Problem requirements —
With pictures left out, extract every line between the start of the records below and the line holding "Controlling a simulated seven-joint", inclusive.

-------- Information supplied --------

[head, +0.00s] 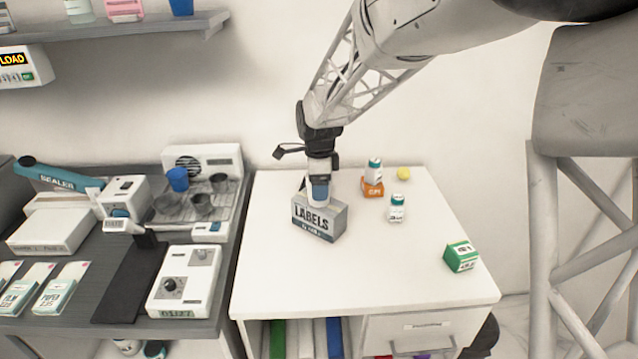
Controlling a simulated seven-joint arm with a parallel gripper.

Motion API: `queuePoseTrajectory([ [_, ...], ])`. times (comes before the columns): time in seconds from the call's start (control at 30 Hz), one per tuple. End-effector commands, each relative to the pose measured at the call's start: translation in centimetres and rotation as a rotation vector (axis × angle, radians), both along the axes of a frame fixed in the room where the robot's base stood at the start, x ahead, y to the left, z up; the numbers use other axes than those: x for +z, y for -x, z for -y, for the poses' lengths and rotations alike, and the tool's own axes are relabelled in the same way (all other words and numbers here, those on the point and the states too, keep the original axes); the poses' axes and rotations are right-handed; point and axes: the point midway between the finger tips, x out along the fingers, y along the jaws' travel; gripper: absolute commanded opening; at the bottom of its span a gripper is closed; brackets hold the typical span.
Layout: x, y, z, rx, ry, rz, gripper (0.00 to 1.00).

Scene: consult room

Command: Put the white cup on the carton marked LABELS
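The carton marked LABELS (318,226) is grey with a dark lower band and stands on the white desk. The white cup (312,196) is upright at the top of this carton; whether its base touches the carton is hard to tell. My gripper (319,186) points down at the cup from above. A blue part, which looks like a finger pad, covers much of the cup's near side. The far finger is hidden, so I cannot see whether the fingers press on the cup.
Right of the carton are an orange box (373,188) with a small bottle (375,168) on it, another bottle (397,209), a yellow ball (403,173) and a green box (461,257). The desk front (340,280) is clear. A dark counter with a blue cup (178,179) adjoins left.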

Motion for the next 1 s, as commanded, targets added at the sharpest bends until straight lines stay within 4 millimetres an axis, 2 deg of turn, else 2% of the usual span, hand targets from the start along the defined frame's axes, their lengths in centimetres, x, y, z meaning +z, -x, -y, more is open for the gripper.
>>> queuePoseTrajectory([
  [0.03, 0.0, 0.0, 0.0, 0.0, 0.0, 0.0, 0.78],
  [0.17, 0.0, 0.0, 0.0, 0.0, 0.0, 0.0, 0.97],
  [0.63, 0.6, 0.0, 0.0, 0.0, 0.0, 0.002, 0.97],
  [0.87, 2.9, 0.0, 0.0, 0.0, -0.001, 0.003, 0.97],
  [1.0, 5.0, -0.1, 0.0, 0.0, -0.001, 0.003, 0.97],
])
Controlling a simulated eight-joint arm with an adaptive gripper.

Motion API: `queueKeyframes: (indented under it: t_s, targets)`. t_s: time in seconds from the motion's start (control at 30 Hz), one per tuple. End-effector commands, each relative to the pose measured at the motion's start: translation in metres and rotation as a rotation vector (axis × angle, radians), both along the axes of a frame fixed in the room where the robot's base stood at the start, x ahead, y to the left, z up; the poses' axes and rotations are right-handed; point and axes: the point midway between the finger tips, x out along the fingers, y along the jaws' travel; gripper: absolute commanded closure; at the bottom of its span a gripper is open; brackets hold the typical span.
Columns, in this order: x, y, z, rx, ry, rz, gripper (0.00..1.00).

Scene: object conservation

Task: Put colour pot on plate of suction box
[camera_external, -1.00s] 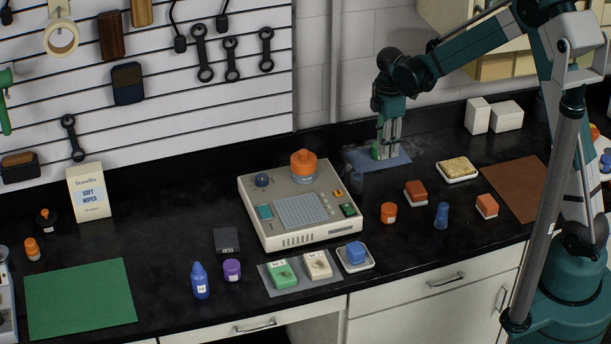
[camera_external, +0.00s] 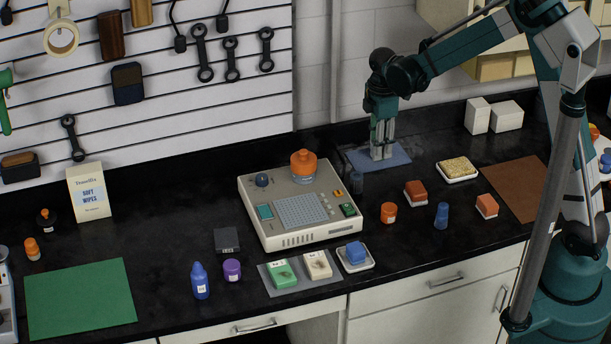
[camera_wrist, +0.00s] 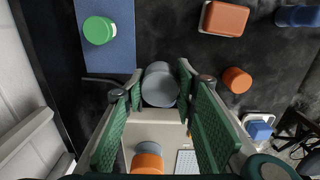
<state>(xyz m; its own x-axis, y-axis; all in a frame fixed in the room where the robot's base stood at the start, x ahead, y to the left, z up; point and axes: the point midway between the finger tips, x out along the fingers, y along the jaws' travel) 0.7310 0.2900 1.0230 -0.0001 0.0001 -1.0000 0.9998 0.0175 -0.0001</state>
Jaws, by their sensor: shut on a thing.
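My gripper (camera_external: 381,157) is over the blue mat in the external view. In the wrist view its green-padded fingers (camera_wrist: 160,88) close on a grey pot (camera_wrist: 161,91) at their tips. The held pot is hard to make out in the external view. The plate also shows partly in the wrist view (camera_wrist: 186,161).
A green pot (camera_wrist: 98,30) sits on the blue mat (camera_wrist: 112,60), hidden in the external view. An orange pot (camera_external: 388,213), a blue bottle (camera_external: 441,215) and red blocks stand to the right.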

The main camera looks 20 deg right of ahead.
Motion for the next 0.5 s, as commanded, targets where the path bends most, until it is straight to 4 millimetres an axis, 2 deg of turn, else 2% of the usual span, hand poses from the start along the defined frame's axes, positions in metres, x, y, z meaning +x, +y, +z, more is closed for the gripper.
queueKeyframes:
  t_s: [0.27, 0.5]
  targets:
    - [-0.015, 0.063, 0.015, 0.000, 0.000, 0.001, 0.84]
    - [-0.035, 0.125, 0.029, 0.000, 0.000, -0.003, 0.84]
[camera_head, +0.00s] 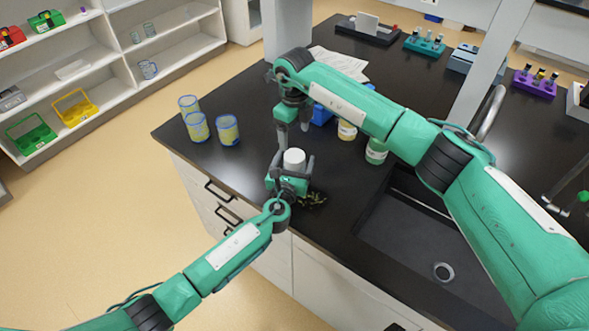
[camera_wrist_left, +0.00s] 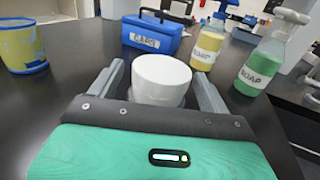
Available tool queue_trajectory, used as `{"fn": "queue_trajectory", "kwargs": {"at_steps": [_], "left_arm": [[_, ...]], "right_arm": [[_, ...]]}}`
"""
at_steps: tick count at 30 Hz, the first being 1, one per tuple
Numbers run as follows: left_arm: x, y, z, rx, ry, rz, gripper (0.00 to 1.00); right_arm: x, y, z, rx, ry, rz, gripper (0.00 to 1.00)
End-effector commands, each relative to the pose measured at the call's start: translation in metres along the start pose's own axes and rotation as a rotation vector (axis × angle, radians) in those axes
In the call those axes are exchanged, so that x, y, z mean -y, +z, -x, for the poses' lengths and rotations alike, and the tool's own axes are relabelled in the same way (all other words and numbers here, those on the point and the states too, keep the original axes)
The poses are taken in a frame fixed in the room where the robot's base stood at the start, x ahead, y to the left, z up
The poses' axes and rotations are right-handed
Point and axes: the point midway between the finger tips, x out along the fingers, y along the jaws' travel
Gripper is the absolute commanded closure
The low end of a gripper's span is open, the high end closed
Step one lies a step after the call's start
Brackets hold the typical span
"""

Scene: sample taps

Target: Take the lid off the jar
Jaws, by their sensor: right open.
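The white round jar (camera_head: 294,160) stands upright between the fingers of my left gripper (camera_head: 292,171) near the counter's front edge. In the left wrist view the jar (camera_wrist_left: 160,82) has a smooth white top; I cannot make out a seam between lid and body. The fingers of my left gripper (camera_wrist_left: 162,88) lie on either side of it, and whether both touch it is unclear. My right gripper (camera_head: 293,128) is open and empty, pointing down above and just behind the jar. It does not show in the left wrist view.
Several yellow-and-blue cups (camera_head: 198,127) stand at the left on the dark counter. A blue labelled caddy (camera_wrist_left: 153,38), a yellow soap bottle (camera_wrist_left: 208,45) and a green soap bottle (camera_wrist_left: 262,62) stand behind the jar. The sink (camera_head: 415,240) is at right.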

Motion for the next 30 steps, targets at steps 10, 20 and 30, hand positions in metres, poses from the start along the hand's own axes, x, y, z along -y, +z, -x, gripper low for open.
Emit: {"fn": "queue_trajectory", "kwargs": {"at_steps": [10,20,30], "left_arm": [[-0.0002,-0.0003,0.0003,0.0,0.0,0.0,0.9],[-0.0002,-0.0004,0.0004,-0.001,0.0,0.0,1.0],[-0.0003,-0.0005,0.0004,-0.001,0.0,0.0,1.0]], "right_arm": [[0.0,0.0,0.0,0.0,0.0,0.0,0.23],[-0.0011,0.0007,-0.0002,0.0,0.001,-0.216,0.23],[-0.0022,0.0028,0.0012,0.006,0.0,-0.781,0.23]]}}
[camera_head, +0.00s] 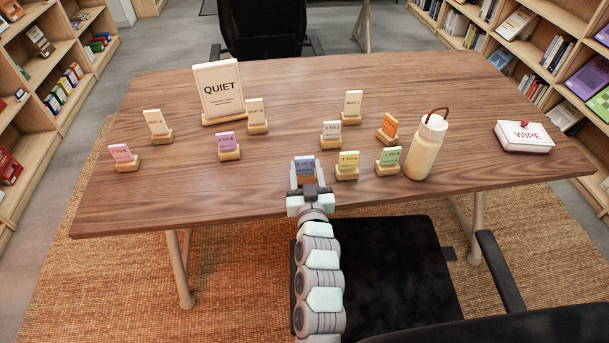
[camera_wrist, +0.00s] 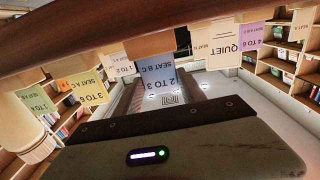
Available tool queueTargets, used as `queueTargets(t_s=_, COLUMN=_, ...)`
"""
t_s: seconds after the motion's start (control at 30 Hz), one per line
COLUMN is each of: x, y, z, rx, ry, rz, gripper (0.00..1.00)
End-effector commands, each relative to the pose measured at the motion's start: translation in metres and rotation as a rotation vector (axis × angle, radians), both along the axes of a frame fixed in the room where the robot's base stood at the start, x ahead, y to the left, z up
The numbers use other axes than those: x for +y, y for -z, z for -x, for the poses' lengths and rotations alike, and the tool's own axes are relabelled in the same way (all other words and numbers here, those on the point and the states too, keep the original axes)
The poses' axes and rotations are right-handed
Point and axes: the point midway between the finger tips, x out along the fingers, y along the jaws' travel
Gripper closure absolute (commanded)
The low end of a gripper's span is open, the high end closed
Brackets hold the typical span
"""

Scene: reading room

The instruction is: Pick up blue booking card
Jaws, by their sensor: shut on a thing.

--------

Reply —
[head, +0.00s] 
Controlling a simulated seven-joint arm with a parallel gripper.

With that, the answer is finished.